Von Matthias Schlegel

Was ist uns eine Nachricht wert? Manchmal kann sogar eine Aussage, die keine große Neuigkeit ist, Aufregung auslösen. Wie jetzt der Jahresbericht zum Stand der deutschen Einheit. Im Osten nichts Neues: Das Wirtschaftswachstum ist geringer als im Westen, die Arbeitslosigkeit doppelt so hoch, der Anteil an der gesamtdeutschen Wertschöpfung sinkt. Diese traurigen Zahlen überraschen kaum jemanden. Die Wirtschaftsinstitute verbreiten sie seit Monaten.

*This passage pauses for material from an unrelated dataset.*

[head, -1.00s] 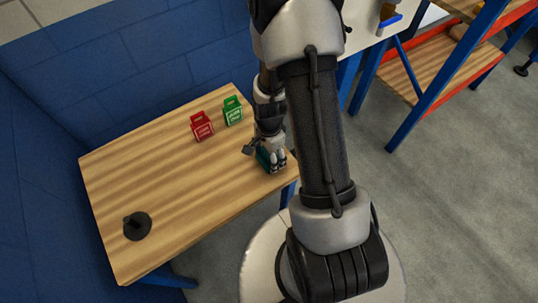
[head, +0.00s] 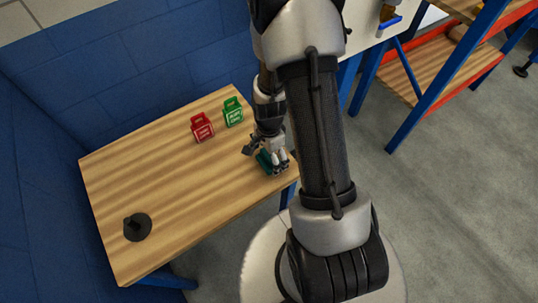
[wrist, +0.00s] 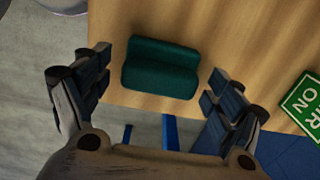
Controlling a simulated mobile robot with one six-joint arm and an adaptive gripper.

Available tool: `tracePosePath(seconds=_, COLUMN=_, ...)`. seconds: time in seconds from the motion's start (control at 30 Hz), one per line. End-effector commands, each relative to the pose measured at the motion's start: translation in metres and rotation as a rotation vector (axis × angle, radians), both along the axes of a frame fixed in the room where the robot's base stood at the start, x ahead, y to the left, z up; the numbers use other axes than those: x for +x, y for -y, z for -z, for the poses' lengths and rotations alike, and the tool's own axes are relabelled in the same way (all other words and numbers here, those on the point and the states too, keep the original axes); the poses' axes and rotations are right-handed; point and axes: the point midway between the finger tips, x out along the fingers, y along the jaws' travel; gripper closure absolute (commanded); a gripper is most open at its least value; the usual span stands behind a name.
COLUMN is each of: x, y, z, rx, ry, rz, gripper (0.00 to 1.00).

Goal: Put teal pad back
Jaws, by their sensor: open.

Dennoch brachte der Ost-Beauftragte Manfred Stolpe mit seinem Zahlenwerk gehörig Schwung in die schwelende Debatte. Und Emotionen. Denn diese Fakten können die beiden gegensätzlichen Lager gleichermaßen für sich vereinnahmen. Die einen sagen, der Osten sei ein Fass ohne Boden, da habe es keinen Sinn, immer mehr Geld reinzustopfen. Die anderen meinen, gerade weil es im Osten noch immer so düster aussieht, müsse die Bundesregierung bei den Transfers noch drauflegen.

Doch diese polarisierenden Positionen sind überholt und sie greifen zu kurz. Nur der rationale Kern beider Ansichten ist nach wie vor zutreffend: Die Bundesregierung muss endlich handeln. Die rot-grüne Koalition erweckt den Eindruck, als habe sie mit dem Solidarpakt II ein Westpaket geschnürt, das sie nun in den Osten schickt. Weshalb sie sich voller Befriedigung über ihre großzügige Gabe zurücklehnen kann. Doch der vom Jahr 2005 bis ins Jahr 2019 reichende Solidarpakt II, in dessen Verlauf insgesamt fast 160 Milliarden Euro Aufbauhilfe in den Osten fließen sollen, wird kein Selbstläufer. Er wird seine erhoffte Wirkung nur entfalten können, wenn er auf Bedingungen trifft, die ihm Dynamik verleihen.

Die fünf Spitzenverbände der deutschen Wirtschaft wollen Schröder, Stolpe, Clement & Co. zum Jagen tragen. Sie fordern einen „Befreiungsschlag“ für die dahindümpelnde Wirtschaft in den neuen Ländern – weg mit investitionshemmenden Bestimmungen, allzu engen tariflichen Zwängen und überholten arbeitsrechtlichen Standards. Jeder ihrer Vorschläge wird im Einzelnen zu prüfen sein. Doch schon jetzt steht fest: Mit einer deckungsgleichen Gesetzeslage und einer konformen Bürokratie in West und Ost wird auch der Status quo im Entwicklungsprozess festgeschrieben – der Westen bleibt uneinholbar. Dieser Fortgang der Dinge würde aber nicht nur den selbst gesteckten Zielen aus der Zeit der Einigungseuphorie widersprechen, sondern auch der Forderung nach Angleichung der Lebensverhältnisse im Grundgesetz.

Natürlich ist es nachvollziehbar, wenn West-Kommunen beklagen, dass manche Ost-City mittlerweile schmucker aussieht als die Innenstädte in den alten Ländern. Und dass ihre Straßen schon lange keinen neuen Belag mehr gesehen haben. Solche Argumente lösen schnell Neidgefühle aus. Doch die verengen den Blick für das Wesentliche: Bei der Städtebauförderung, um bei einem Beispiel zu bleiben, geht es eben nicht nur um farbenfrohe Fassaden und bequemeres Wohnen. Es geht vor allem um eine Belebung der Infrastruktur, in der wiederum neue Arbeitsplätze als winzige Zellen eines vitaleren wirtschaftlichen Organismus’ entstehen können.

Die Lösung des Problems kann also nicht darin liegen, bei den Transfers zögerlich zu werden oder sie gar infrage zu stellen. Es muss vielmehr verantwortungsbewusster mit ihnen umgegangen werden. Das ist der Bund nicht nur dem Osten, sondern auch dem Westen schuldig.